Ô bon électeur, inexprimable imbécile, pauvre hère, si, au lieu de te laisser prendre aux rengaines absurdes que te débitent, chaque matin, pour un sou, les journaux grands ou petits, bleus ou noirs, blancs ou rouges, et qui sont payés pour avoir ta peau ; si, au lieu de croire aux chimériques flatteries dont on caresse ta vanité, dont on entoure ta lamentable souveraineté en guenilles, si, au lieu de t’arrêter, éternel badaud, devant les lourdes duperies des programmes ; si tu lisais parfois, au coin du feu, Schopenhauer et Max Nordau, deux philosophes qui en savent long sur tes maîtres et sur toi, peut-être apprendrais-tu des choses étonnantes et utiles. Peut-être aussi, après les avoir lus, serais-tu moins empressé à revêtir ton air grave et ta belle redingote, à courir ensuite vers les urnes homicides où, quelque nom que tu mettes, tu mets d’avance le nom de ton plus mortel ennemi. Ils te diraient, en connaisseurs d’humanité, que la politique est un abominable mensonge, que tout y est à l’envers du bon sens, de la justice et du droit, et que tu n’as rien à y voir, toi dont le compte est réglé au grand livre des destinées humaines.

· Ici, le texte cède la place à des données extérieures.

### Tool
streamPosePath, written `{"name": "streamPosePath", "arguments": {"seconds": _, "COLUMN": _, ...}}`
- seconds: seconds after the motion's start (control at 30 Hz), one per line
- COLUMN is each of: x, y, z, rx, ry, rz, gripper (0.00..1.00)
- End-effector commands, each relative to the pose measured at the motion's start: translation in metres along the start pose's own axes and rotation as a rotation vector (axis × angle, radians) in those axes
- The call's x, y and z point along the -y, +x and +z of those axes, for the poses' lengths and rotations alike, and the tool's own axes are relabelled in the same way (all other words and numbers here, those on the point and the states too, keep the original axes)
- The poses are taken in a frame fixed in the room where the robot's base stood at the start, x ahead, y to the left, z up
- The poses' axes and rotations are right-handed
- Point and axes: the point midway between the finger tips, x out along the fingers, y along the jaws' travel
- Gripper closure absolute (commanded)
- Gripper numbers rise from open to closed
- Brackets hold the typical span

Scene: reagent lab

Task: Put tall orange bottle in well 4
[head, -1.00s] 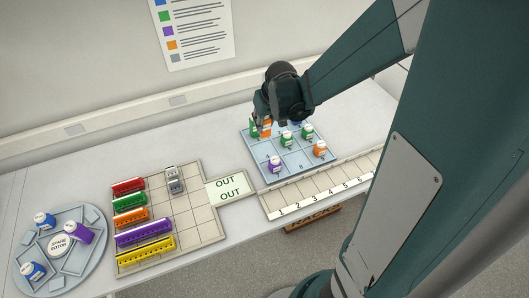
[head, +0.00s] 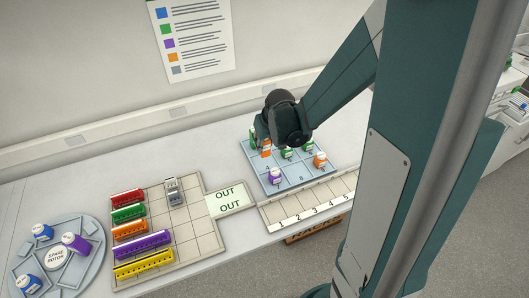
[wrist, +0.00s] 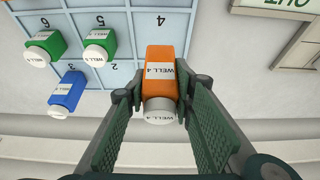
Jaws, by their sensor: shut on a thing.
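The tall orange bottle (wrist: 160,75), with a white cap and a "WELL 4" label, is between the fingers of my gripper (wrist: 158,108) in the wrist view. My gripper is shut on it. In the head view the orange bottle (head: 266,148) shows just under my gripper (head: 264,146), at the back left of the blue numbered board (head: 300,181). Well 4 (wrist: 161,20) appears empty beyond the bottle's base in the wrist view. The bottle covers the corner cell beside wells 2 and 4. I cannot tell whether its base touches the board.
Green bottles (wrist: 100,45) (wrist: 45,47) and a blue bottle (wrist: 67,92) stand close by on the board. A purple bottle (head: 275,176) and a shorter orange one (head: 320,160) stand at its front. A numbered strip (head: 305,205) lies before it; a tray of racks (head: 185,225) is left.

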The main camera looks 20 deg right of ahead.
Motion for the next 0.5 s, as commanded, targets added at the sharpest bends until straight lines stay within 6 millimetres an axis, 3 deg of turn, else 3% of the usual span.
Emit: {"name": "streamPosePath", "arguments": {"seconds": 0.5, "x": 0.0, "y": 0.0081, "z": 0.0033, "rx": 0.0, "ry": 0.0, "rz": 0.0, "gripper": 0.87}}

Rêve après cela, si tu veux, des paradis de lumières et de parfums, des fraternités impossibles, des bonheurs irréels. C’est bon de rêver, et cela calme la souffrance. Mais ne mêle jamais l’homme à ton rêve, car là où est l’homme, là est la douleur, la haine et le meurtre. Surtout, souviens-toi que l’homme qui sollicite tes suffrages est, de ce fait, un malhonnête homme, parce qu’en échange de la situation et de la fortune où tu le pousses, il te promet un tas de choses merveilleuses qu’il ne te donnera pas et qu’il n’est pas d’ailleurs, en son pouvoir de te donner. L’homme que tu élèves ne représente ni ta misère, ni tes aspirations, ni rien de toi ; il ne représente que ses propres passions et ses propres intérêts, lesquels sont contraires aux tiens. Pour te réconforter et ranimer des espérances qui seraient vite déçues, ne va pas t’imaginer que le spectacle navrant auquel tu assistes aujourd’hui est particulier à une époque ou à un régime, et que cela passera. Toutes les époques se valent, et aussi tous les régimes, c’est-à-dire qu’ils ne valent rien. Donc, rentre chez toi, bonhomme, et fais la grève du suffrage universel. Tu n’as rien à y perdre, je t’en réponds ; et cela pourra t’amuser quelque temps. Sur le seuil de ta porte, fermée aux quémandeurs d’aumônes politiques, tu regarderas défiler la bagarre, en fumant silencieusement ta pipe.

Et s’il existe, en un endroit ignoré, un honnête homme capable de te gouverner et de t’aimer, ne le regrette pas. Il serait trop jaloux de sa dignité pour se mêler à la lutte fangeuse des partis, trop fier pour tenir de toi un mandat que tu n’accordes jamais qu’à l’audace cynique, à l’insulte et au mensonge.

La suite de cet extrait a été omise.